A single-sensor method for structural damage localization in wind turbine blades: Laboratory assessment on a blade segment

An acoustic emission (AE) and graph convolutional network (GCN) based single-sensor method for structural damage localization in wind turbine blades is proposed in this paper. Continuous Wavelet Transform (CWT) is applied to convert AE signals to a sequence of wavelet slices and each of which is treated as a node of graph. Feature extraction for nodes is performed in terms of the wavelet coefficients using one-dimensional convolutional neural network (1D-CNN).

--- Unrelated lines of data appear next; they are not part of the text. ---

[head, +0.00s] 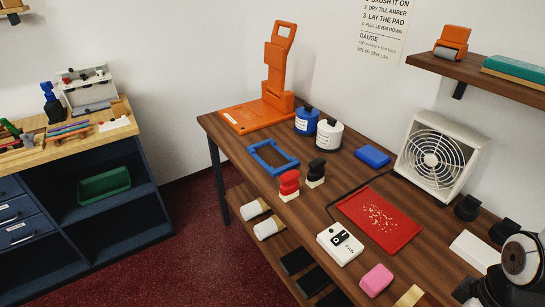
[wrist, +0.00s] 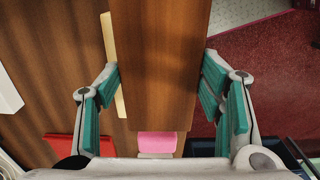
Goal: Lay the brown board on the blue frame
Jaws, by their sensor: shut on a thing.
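The brown board (wrist: 163,65) is between the teal fingers of my gripper (wrist: 162,80) in the wrist view. My gripper is shut on its two long sides. The board's far end runs out of the top of the picture. The blue frame (head: 272,157) lies flat on the wooden counter in the head view, left of the red and black stampers, with brown counter showing inside it. The board and my gripper do not show in the head view. The frame is not in the wrist view.
Close to the frame stand a blue jar (head: 306,122), a white jar (head: 329,136), a red stamper (head: 289,184), a black stamper (head: 315,173) and an orange press (head: 260,112). A red tray (head: 380,222), pink block (head: 376,280) and white fan (head: 440,155) are further right.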

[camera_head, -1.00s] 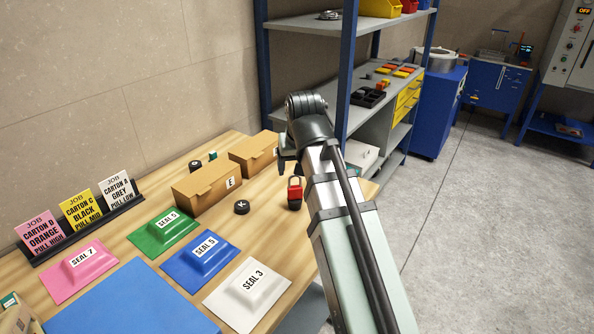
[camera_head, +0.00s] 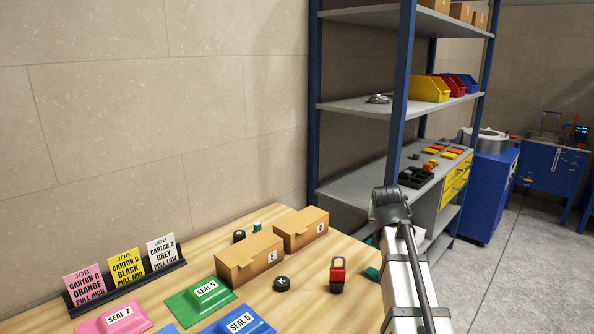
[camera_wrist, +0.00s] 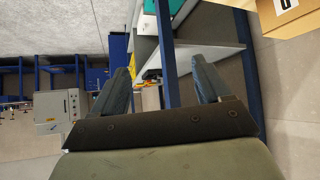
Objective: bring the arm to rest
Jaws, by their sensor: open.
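My gripper (camera_wrist: 163,85) shows in the wrist view with its two fingers spread apart and nothing between them. In the head view my arm rises at the right, in front of the shelf rack, and its fingers cannot be made out there. The wooden table (camera_head: 150,311) lies below and to the left of the arm. A red padlock (camera_head: 338,276) stands on the table just left of the arm, apart from it.
Two cardboard cartons (camera_head: 249,258) and a black knob marked K (camera_head: 282,284) sit on the table. Job cards (camera_head: 126,267) stand in a black holder at the left. A blue-framed shelf rack (camera_head: 362,105) rises behind the arm. Grey floor (camera_head: 505,270) is clear at the right.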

Subsequently, Euclidean distance between nodes is calculated to construct the weighted K-Nearest Neighbors Graph (weighted KNN-Graph). The graphs are then utilized as input for the GCN, which extracts deep damage location features. These features are combined with a graph-level regression analysis to determine the coordinates of the damage. Hsu-Nielsen pencil lead break (PLB) tests are conducted on a blade segment and the experimental data are used for 5-fold cross-validation for effective evaluation of the performance of the proposed method. Moreover, the robustness of the proposed method is tested by AE signals with Gaussian white noise. Furthermore, a comparison study on localization accuracy between the proposed method and various methods of convolutional neural network (CNN) is made. The results reveal the high performance of the proposed single-sensor method for structural damage localization.